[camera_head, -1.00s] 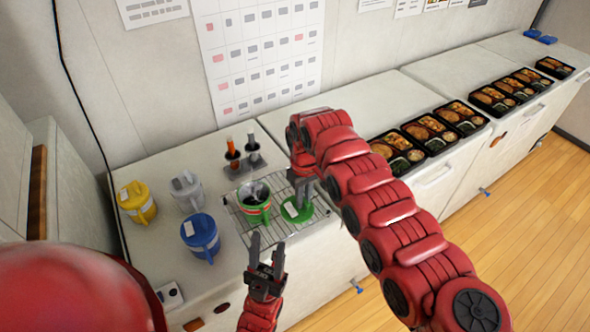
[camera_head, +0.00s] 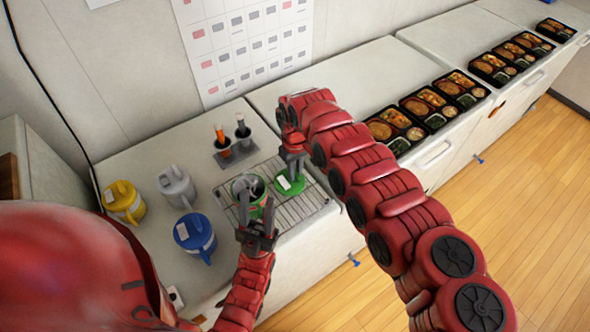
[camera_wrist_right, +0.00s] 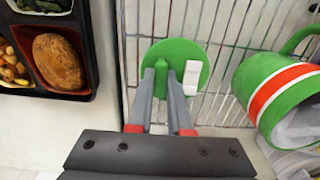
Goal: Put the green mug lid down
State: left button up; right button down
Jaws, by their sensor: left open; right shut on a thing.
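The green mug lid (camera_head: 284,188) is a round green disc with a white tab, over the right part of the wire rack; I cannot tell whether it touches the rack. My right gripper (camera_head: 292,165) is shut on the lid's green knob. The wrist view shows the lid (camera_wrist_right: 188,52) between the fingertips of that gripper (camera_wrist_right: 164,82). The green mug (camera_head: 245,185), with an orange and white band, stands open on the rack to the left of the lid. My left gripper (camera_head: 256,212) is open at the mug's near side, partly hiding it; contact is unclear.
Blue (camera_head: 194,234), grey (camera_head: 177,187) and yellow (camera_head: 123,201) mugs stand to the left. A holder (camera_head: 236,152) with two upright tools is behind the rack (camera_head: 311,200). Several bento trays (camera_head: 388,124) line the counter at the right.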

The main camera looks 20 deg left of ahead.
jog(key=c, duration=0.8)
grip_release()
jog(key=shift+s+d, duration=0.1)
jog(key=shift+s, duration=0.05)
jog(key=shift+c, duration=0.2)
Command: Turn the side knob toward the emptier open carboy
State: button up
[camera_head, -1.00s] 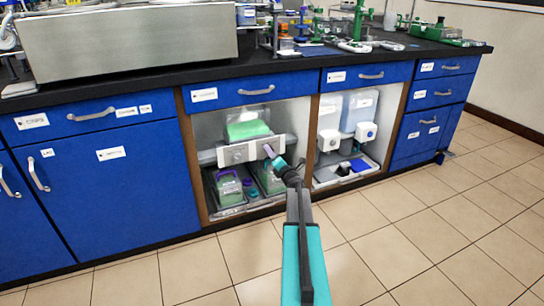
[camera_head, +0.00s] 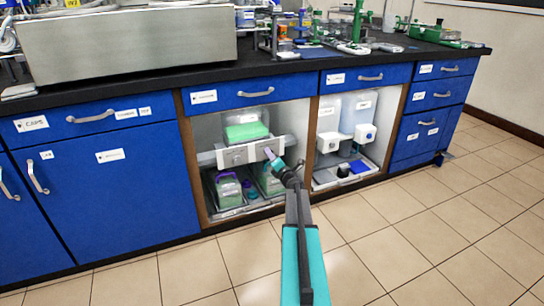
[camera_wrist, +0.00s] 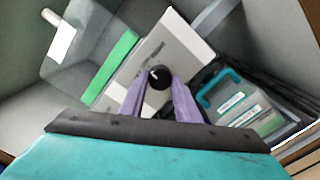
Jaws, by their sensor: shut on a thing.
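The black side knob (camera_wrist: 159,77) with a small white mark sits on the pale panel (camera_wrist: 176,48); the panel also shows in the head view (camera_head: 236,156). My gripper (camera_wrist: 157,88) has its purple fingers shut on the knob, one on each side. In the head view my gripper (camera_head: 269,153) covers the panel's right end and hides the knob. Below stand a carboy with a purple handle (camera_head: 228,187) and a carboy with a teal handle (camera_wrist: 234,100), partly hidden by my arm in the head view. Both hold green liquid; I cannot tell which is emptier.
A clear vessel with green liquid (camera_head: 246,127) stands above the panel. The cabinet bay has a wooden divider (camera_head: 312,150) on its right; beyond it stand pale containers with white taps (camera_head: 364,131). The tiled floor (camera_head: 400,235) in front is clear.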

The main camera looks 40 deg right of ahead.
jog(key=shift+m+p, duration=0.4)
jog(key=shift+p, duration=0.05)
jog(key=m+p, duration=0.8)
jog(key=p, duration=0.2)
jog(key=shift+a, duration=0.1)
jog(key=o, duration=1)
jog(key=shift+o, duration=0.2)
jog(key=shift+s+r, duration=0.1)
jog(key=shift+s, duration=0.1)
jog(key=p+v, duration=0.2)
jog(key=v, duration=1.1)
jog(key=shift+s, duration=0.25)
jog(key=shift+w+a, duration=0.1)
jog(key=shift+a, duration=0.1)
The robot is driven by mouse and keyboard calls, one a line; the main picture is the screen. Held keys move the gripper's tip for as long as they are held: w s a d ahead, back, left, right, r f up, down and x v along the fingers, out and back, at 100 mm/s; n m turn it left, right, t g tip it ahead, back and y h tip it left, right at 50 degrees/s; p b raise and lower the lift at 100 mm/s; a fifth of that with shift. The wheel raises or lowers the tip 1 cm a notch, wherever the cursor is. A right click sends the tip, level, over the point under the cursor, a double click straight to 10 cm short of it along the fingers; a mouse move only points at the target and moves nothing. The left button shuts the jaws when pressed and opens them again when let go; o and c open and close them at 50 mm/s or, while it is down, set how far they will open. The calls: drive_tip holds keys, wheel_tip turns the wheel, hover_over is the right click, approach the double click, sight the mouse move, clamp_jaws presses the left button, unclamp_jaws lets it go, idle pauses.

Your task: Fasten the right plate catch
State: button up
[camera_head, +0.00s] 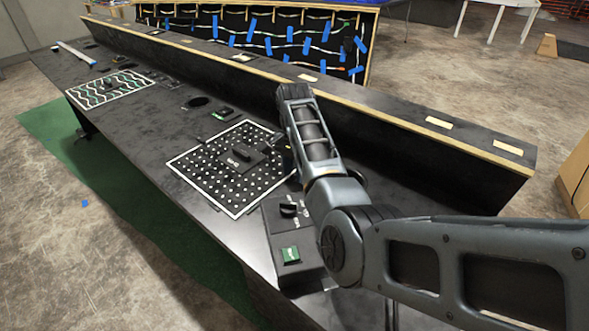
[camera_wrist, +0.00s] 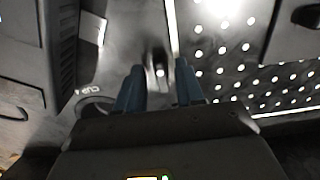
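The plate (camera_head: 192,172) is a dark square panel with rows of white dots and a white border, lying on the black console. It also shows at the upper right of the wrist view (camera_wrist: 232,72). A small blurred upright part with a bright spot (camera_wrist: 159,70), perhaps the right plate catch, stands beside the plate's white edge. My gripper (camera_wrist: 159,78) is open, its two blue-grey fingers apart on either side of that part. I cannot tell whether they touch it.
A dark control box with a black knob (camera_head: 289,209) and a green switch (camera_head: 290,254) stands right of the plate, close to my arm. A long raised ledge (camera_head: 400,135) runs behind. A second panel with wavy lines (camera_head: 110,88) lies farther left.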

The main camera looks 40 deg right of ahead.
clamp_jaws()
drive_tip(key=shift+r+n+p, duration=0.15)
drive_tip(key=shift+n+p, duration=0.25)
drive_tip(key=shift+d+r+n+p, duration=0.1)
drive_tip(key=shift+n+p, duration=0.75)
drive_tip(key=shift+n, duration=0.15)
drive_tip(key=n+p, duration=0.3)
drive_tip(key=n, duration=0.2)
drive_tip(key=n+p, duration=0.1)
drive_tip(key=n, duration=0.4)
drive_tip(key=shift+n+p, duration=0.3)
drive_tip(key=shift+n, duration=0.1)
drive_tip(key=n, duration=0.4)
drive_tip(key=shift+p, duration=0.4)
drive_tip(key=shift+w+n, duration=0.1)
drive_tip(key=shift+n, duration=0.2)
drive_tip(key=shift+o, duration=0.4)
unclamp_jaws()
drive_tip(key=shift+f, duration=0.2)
- - -
Extract the lines from the line with "Goal: Put the green mug lid down" to the line with "State: left button up; right button down", inclusive, reproducing them exactly and leaving out every other line.

Goal: Put the green mug lid down
State: left button up; right button down

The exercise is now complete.